Commentary | Politics of violence

Tragedy strikes in the United States

We’re faced with another dark chapter in the history of the United States, a tragedy brought on by a madman, a person so bitter in his political views that he was able to resort to such violence in order to demonstrate those views. This is not an isolated case: we just need to remember people like Lee Harvey Oswald, Mark Chapman, and most recently Timothy McVeigh who was responsible for killing 168 people and injuring another 450 in the 1995 Oklahoma bombing.

On Tuesday, Americans mourned the horrific shooting in Tucson, Arizona, and now it’s a time to grieve and to reflect, with the sentiment that things can’t go on as they currently are. I too am shaken by this, and my thoughts are with the families of those who died or were injured by Jared Loughner – especially Gabrielle Giffords who is left in grave condition and faces a long recovery.

But why should this tragedy be any different than all the other shootings and what is its meaning in the long history of political and social violence in the United States?

Now everybody is blaming Sarah Palin for the already infamous map of twenty Democratic districts indicated with crosshairs, inciting the opposition to “rebel” against them because they voted for health care reform. Of course, this is unlikely to result in a big backlash against Republicans, as in 1995 after Oklahoma, first because Obama, in the spirit of his fabled bipartisanship, is simply not going to use it to his advantage, and second, because as the liberal media are quick to blame Palin, others are remind us that the Democrats used the same violent rhetoric during the Bush years, with calls to murder George W. Bush. This doesn’t mean, however, that Palin isn’t socially responsible for what has happened.

A direct link between her and the shooter is obviously a ludicrous idea, but bearing in mind that Loughner is suspected to be mentally ill, he may have been inspired indirectly by some of this hate rhetoric – if not by the map with the crosshairs itself, then maybe by some of the Palin Tea Party supporters who recycle her propaganda.
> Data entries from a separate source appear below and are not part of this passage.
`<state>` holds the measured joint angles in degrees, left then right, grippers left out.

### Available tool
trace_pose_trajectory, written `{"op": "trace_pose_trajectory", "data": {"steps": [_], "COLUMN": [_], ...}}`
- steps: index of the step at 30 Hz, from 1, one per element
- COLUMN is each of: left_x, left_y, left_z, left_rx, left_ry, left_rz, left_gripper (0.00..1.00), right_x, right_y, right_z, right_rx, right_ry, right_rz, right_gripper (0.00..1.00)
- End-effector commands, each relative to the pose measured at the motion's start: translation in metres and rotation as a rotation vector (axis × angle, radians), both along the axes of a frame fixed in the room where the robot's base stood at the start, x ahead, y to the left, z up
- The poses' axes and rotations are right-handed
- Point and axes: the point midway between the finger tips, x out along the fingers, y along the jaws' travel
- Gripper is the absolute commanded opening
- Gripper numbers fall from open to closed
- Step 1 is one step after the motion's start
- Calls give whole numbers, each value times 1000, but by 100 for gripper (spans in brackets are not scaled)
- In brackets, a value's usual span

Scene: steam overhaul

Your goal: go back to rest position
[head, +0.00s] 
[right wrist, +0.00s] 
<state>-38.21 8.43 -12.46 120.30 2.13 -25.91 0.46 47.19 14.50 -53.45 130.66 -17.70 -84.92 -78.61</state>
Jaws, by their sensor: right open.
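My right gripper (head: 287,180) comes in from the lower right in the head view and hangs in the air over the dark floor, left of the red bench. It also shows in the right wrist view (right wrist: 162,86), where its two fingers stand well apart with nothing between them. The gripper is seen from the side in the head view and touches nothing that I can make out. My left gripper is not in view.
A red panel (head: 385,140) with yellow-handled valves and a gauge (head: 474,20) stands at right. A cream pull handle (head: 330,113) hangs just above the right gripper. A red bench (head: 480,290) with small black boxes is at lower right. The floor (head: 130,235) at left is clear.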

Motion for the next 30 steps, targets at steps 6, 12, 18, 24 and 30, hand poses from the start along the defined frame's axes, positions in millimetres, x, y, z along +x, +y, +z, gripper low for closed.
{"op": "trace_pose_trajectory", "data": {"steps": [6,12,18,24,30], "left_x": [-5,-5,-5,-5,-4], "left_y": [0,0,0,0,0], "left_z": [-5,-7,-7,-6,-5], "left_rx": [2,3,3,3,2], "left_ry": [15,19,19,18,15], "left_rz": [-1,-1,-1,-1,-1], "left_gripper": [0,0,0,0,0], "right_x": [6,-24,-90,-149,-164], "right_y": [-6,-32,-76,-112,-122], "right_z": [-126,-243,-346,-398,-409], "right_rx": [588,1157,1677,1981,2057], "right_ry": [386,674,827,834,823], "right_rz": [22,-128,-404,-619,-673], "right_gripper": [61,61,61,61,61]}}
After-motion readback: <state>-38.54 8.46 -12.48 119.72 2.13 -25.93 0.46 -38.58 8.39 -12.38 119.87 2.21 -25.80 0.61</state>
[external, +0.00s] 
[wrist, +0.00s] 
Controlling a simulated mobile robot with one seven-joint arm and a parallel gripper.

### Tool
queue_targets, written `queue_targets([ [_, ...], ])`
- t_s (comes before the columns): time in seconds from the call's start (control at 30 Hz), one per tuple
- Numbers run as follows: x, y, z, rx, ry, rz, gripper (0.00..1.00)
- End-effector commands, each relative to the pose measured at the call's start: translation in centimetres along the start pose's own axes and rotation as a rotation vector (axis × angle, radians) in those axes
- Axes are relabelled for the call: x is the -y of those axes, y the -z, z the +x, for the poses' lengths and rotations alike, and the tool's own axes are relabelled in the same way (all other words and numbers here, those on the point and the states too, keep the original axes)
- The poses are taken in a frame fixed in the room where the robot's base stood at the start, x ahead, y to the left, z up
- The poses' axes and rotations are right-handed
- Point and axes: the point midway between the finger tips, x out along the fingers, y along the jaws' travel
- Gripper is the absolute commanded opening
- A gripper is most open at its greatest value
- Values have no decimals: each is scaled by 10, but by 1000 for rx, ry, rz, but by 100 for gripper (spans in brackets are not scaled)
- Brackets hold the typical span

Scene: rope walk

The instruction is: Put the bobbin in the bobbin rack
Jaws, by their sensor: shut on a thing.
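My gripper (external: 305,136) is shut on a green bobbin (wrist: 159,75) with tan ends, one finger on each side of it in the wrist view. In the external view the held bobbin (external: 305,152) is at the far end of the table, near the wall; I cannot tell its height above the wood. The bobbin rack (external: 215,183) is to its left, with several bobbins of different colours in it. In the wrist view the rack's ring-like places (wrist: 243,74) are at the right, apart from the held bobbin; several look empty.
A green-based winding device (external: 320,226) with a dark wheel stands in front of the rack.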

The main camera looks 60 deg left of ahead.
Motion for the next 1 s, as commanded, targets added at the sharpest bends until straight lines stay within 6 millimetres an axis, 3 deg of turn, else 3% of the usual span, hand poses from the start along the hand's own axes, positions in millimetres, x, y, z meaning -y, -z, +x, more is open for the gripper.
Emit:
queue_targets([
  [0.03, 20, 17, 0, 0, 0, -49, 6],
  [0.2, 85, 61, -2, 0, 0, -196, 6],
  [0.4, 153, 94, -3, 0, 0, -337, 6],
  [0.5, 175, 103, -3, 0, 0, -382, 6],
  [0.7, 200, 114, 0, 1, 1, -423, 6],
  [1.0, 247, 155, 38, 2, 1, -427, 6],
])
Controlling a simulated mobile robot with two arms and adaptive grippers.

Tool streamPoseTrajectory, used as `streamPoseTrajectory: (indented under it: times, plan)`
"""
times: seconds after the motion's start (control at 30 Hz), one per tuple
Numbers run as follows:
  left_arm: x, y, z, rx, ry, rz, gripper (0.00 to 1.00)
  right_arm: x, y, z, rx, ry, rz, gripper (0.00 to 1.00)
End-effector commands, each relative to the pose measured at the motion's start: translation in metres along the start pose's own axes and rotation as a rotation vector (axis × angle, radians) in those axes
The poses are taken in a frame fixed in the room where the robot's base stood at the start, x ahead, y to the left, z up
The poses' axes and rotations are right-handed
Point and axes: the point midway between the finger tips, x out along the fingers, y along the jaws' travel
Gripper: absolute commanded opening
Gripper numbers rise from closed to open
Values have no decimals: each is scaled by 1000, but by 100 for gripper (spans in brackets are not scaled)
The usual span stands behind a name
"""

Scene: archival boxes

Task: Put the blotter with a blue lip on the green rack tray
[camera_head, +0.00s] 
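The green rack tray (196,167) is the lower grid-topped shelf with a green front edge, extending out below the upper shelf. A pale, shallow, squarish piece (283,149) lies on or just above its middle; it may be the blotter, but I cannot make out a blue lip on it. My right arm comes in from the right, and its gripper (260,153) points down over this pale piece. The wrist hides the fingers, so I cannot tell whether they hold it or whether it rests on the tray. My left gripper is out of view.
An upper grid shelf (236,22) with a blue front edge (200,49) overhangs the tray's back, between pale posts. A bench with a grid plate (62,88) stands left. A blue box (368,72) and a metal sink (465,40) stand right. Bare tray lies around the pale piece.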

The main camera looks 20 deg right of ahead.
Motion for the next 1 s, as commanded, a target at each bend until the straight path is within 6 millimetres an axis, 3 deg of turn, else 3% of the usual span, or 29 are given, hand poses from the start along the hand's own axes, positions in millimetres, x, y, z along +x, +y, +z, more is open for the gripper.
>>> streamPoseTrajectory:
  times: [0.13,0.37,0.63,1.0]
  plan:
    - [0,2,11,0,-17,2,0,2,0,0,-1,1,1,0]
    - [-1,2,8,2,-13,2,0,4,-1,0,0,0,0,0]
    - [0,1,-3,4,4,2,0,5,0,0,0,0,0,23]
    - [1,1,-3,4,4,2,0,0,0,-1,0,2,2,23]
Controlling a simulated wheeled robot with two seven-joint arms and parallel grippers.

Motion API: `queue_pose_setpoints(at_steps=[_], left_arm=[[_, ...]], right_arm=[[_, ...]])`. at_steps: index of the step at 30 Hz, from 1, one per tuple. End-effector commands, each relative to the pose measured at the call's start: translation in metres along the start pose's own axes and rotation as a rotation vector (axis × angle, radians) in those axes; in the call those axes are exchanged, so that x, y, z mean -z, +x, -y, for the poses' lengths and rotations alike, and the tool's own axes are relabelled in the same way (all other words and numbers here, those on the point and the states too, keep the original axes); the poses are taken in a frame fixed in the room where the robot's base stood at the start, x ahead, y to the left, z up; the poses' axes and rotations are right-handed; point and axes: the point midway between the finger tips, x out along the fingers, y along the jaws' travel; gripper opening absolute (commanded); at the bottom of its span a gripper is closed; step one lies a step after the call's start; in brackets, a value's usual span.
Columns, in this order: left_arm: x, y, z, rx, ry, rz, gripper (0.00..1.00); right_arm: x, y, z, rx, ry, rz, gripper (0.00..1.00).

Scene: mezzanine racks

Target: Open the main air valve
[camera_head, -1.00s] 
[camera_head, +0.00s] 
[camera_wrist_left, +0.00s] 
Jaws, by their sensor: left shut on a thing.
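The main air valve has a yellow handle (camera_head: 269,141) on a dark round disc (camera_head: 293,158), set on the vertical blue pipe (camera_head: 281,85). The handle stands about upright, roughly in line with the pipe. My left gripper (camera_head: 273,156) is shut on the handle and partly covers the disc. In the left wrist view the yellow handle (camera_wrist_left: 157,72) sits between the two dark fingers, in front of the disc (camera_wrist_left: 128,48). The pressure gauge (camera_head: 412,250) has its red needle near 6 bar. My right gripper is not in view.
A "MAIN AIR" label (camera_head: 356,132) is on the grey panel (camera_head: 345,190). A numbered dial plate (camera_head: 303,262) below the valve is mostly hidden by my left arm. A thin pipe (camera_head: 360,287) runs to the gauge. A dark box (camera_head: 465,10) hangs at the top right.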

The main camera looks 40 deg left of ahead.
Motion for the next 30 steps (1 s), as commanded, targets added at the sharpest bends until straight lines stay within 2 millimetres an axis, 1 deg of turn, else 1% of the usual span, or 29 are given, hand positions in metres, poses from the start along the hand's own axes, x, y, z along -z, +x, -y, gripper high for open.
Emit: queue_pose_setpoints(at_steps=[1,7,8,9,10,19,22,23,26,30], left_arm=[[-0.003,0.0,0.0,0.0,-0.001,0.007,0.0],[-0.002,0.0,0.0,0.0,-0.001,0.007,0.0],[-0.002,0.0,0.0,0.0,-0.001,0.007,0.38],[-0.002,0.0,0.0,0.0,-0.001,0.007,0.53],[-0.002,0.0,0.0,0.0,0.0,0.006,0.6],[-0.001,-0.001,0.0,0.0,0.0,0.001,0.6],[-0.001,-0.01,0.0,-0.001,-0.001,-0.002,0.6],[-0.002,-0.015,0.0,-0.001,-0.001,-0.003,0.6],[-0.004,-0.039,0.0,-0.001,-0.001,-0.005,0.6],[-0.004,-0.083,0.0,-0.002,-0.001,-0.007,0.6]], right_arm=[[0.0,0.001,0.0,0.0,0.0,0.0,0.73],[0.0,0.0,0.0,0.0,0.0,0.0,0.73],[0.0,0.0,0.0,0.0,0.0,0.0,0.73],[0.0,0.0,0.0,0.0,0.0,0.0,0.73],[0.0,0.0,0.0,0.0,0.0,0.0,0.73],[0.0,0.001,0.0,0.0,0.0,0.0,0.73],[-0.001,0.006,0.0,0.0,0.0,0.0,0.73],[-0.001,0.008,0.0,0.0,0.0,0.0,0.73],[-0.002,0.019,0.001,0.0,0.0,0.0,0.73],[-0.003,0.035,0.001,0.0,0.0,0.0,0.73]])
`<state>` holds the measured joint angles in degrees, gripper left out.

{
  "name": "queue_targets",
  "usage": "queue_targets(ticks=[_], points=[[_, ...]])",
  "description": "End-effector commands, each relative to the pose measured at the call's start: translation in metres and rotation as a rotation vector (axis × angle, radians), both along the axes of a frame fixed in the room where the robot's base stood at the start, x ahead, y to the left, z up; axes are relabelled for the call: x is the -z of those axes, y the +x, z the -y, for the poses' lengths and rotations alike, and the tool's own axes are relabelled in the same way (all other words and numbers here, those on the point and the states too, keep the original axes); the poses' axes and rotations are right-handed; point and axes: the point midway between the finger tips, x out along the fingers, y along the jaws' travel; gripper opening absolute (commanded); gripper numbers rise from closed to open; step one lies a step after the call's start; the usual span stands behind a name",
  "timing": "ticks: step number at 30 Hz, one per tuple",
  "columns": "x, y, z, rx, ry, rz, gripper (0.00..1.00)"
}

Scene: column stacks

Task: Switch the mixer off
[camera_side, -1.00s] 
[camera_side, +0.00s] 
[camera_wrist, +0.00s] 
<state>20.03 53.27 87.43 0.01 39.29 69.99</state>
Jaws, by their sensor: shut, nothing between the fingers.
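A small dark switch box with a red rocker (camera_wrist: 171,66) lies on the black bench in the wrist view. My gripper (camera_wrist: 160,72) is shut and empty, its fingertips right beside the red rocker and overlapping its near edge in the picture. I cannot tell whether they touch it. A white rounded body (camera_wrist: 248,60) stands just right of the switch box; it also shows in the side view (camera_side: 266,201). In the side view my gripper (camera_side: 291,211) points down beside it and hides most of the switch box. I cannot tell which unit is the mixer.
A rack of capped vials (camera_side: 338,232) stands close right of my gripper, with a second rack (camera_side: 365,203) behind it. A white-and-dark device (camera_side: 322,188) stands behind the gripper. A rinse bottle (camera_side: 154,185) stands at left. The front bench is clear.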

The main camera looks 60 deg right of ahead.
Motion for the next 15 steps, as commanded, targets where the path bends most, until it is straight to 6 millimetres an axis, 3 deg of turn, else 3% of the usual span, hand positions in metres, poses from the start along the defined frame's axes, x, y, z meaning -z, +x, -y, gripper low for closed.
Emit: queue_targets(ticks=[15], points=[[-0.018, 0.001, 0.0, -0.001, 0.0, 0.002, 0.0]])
I am always amazed to see how an act that is obviously wrong and unethical is perceived by Americans not for what it shows, but for what the person doing it says it is. It is incorrect to say that Sarah Palin is to blame for the terrorist act of a mentally unstable person, but she should also take responsibility and acknowledge what her map showed. One of her aides said that those were not meant to be crosshairs of a gun, but “surveyor’s symbols” – the truth is, it doesn’t matter what they were “meant” to be, but what they actually show! It is one thing for a liberal commentator, however wrong, to indulge in hate speech, and it is a much different thing to be showing twenty representatives on a map with gun crosshairs pointed at them and a message that they “need to go.”

When the violent rhetoric disappears and is replaced with a civil discussion about real problems, only then will the U.S. move toward a more sane society where individuals won’t use guns to kill innocent people. For this, two things need to happen: first, the media needs to start defending rationality and expose people who say hurtful things, whether they are liberals or conservatives. Second, there need to be stricter gun controls. Whatever the argument for “sticking to your gun” – for protection, natural right, et cetera – the fact remains if this person didn’t have easy access to a gun this tragedy wouldn’t have happened!